=== THE EXERCISE ===
Take the line that contains "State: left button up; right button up" and every line after it in the material below, and quote them exactly.

=== GIVEN DATA ===
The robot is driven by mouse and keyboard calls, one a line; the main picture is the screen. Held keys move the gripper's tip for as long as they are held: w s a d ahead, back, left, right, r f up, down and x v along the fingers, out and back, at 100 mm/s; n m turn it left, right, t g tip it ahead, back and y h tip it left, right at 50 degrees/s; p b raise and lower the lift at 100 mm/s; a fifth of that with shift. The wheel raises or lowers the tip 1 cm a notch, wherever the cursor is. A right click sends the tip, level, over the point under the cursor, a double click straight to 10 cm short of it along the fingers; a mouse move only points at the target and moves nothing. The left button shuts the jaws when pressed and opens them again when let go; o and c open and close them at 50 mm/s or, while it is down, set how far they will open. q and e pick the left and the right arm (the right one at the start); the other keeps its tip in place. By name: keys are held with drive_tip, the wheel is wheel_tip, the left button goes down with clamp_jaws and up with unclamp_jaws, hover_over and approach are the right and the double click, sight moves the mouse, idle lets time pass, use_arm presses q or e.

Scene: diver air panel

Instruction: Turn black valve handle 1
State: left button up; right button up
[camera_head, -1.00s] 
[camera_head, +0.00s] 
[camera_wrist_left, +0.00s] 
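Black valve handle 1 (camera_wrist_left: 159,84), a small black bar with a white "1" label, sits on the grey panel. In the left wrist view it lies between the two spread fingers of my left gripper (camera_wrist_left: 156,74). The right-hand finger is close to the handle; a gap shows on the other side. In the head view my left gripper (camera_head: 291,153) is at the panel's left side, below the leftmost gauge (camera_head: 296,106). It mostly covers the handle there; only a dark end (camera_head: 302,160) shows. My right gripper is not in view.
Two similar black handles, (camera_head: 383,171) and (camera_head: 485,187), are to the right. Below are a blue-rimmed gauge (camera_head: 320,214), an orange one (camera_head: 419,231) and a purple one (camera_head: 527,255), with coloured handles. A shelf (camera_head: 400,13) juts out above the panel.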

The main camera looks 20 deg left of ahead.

=== EXERCISE RESPONSE ===
State: left button up; right button up
[camera_head, -1.00s] 
[camera_head, +0.00s] 
[camera_wrist_left, +0.00s] 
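Black valve handle 1 (camera_wrist_left: 159,84), a small black bar with a white "1" label, sits on the grey panel. In the left wrist view it lies between the two spread fingers of my left gripper (camera_wrist_left: 156,74). The right-hand finger is close to the handle; a gap shows on the other side. In the head view my left gripper (camera_head: 291,153) is at the panel's left side, below the leftmost gauge (camera_head: 296,106). It mostly covers the handle there; only a dark end (camera_head: 302,160) shows. My right gripper is not in view.
Two similar black handles, (camera_head: 383,171) and (camera_head: 485,187), are to the right. Below are a blue-rimmed gauge (camera_head: 320,214), an orange one (camera_head: 419,231) and a purple one (camera_head: 527,255), with coloured handles. A shelf (camera_head: 400,13) juts out above the panel.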

The main camera looks 20 deg left of ahead.

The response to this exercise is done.